ISLAM tidak menyukai wanita dilelahkan syarafnya dengan bekerja memeras tenaga. Wanita yang bekerja pulang ke rumah sudah dalam keadaan lelah seperti halnya si pria sendiri. Syarafnya tegang dan otot kaku. Lalu timbullah pergeseran-pergesaran tegang antara dia dengan suaminya. Kedua-duanya tidak mau mengalah. Anak-anaknya pun lalu merasa tidak punya ibu. Yang terasa oleh mereka adalah mereka punya dua ayah, yang sama-sama pria. (Muhammad Quthb)

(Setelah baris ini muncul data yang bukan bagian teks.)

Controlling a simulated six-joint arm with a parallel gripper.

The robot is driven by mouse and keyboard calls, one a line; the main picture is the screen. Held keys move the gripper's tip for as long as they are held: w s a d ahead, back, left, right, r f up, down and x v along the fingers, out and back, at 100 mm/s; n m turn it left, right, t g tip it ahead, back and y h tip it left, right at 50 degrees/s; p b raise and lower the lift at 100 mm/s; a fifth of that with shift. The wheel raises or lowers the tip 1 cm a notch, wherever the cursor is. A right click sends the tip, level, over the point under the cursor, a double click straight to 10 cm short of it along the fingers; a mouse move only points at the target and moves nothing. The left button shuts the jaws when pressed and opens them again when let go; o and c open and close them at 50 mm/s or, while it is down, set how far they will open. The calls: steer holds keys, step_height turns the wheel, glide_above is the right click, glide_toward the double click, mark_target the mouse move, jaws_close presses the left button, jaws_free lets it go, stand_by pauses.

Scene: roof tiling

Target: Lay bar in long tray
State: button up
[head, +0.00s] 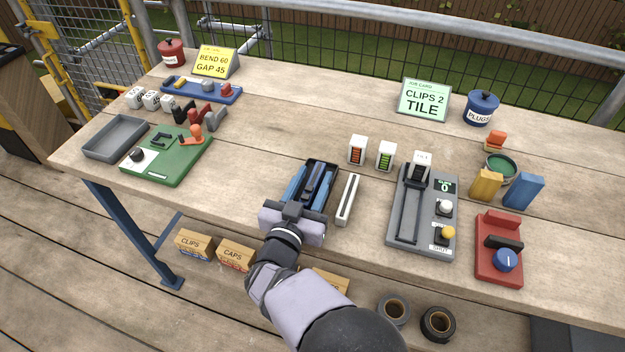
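My gripper (316,168) is low over the front middle of the table, pointing away from the camera. Its two blue fingers look spread apart, with dark parts between and at the tips. I cannot tell whether a dark-blue strip between them is a separate bar or part of the gripper. A narrow white long piece with a dark slot (348,200) lies just right of the fingers, apart from them. I cannot tell whether it is the long tray or the bar. A grey open tray (115,137) at the far left looks empty.
A grey slotted machine with a counter (408,215) stands right of my gripper. Small white dispensers (386,156) stand behind it. A green board (165,155) is at left, a red block with a blue knob (499,248) at right. The back middle of the table is clear.

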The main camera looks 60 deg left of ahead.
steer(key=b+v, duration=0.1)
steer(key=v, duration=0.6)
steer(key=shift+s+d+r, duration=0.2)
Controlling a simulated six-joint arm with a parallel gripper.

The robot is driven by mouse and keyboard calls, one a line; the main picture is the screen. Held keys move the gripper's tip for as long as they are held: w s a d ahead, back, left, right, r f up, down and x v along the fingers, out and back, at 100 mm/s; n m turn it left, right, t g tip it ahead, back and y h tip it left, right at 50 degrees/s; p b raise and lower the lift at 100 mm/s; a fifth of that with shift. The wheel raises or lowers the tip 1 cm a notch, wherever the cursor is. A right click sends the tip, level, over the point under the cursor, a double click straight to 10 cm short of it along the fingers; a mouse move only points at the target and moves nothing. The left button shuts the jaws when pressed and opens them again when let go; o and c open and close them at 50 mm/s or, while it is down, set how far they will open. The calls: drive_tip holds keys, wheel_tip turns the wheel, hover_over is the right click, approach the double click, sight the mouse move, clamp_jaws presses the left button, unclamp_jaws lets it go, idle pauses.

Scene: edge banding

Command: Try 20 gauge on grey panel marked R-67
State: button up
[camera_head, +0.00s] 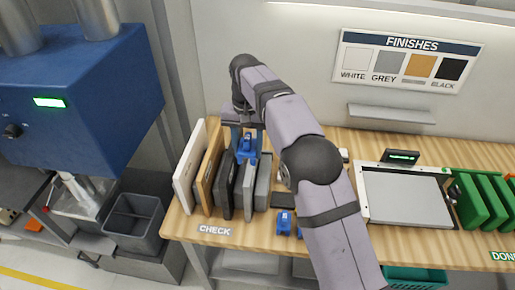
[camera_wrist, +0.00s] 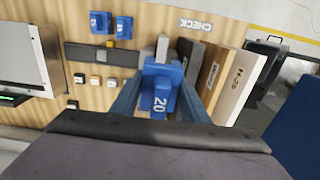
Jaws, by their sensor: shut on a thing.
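My gripper (camera_wrist: 159,88) is shut on a blue gauge (camera_wrist: 158,102) marked 20. The gauge also shows in the head view (camera_head: 247,143), at the back of the row of panels. Two grey panels stand on edge at the right of the row, a nearer one (camera_head: 249,190) and an outer one (camera_head: 263,182). The gauge is close to their far ends; I cannot tell whether it touches one. No R-67 marking can be read. In the wrist view the gauge and fingers hide part of the panels.
A black panel (camera_head: 226,185), wooden panel (camera_head: 209,165) and white panel (camera_head: 188,168) stand left of the grey ones. Two blue gauges (camera_head: 284,221) lie near the front edge. A tray (camera_head: 408,198) and green rack (camera_head: 480,200) are at right. A blue machine (camera_head: 80,95) stands left.

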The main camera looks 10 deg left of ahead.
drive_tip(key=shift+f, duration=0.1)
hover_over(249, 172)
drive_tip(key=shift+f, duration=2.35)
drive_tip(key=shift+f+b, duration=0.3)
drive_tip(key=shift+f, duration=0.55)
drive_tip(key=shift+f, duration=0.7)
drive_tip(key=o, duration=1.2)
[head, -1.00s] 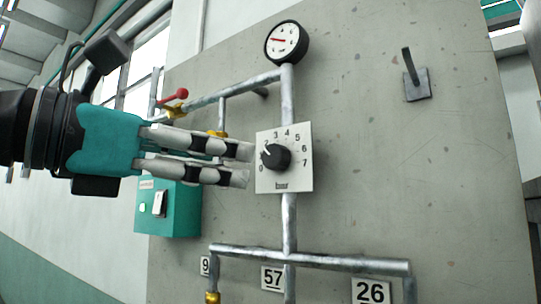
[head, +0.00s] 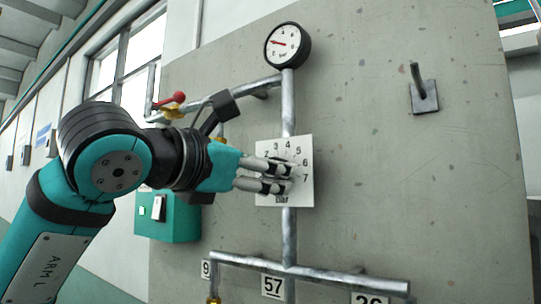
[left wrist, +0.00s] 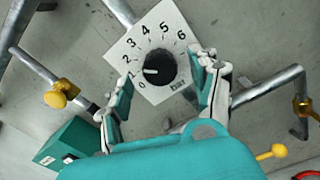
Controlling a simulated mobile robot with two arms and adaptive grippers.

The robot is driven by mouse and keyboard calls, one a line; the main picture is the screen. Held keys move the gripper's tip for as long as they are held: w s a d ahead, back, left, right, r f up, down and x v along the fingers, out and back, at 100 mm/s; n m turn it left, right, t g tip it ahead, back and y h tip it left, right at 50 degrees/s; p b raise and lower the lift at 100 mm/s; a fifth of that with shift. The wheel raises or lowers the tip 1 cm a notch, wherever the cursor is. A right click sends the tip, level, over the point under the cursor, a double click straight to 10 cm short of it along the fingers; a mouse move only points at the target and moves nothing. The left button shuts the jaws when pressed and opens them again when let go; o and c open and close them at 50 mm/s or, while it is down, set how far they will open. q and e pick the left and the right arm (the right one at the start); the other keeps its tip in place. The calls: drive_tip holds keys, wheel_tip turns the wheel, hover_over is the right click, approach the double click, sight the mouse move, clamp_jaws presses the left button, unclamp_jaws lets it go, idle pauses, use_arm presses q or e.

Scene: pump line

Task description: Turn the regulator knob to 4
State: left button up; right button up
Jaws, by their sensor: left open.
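The 4 is at the upper left of the knob there. My left gripper (head: 288,178) is in front of the plate and hides the knob in the head view. In the left wrist view, the fingers of the left gripper (left wrist: 165,72) are open, one on each side of the knob, with gaps to it. My right gripper is not in view.
A round pressure gauge (head: 288,44) sits above the plate on the pipe (head: 289,105). A red-handled valve (head: 172,100) and a green box (head: 180,222) are to the left.

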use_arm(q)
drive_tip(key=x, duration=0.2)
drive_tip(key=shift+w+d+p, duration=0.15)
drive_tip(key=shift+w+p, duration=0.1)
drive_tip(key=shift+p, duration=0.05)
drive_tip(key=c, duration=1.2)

Pada 4 Januari tahun 1988, koran New York Times merilis hasil penelitian mengenai psikologi wanita karir Yahudi di Amerika yang dilakukan seorang sosiolog di Gratz College, Philadhelphia. Survey bertajuk “Jewish Women on the Way Up: The Challenge of Family, Career, and Community” ini melibatkan para wanita Yahudi. Beberapa organisasi Yahudi pun mengumpulkan sekitar 1000 orang wanita Yahudi baik sebagai pebisnis maupun wanita professional untuk menjadi objek garapan dari penelitian serius ini.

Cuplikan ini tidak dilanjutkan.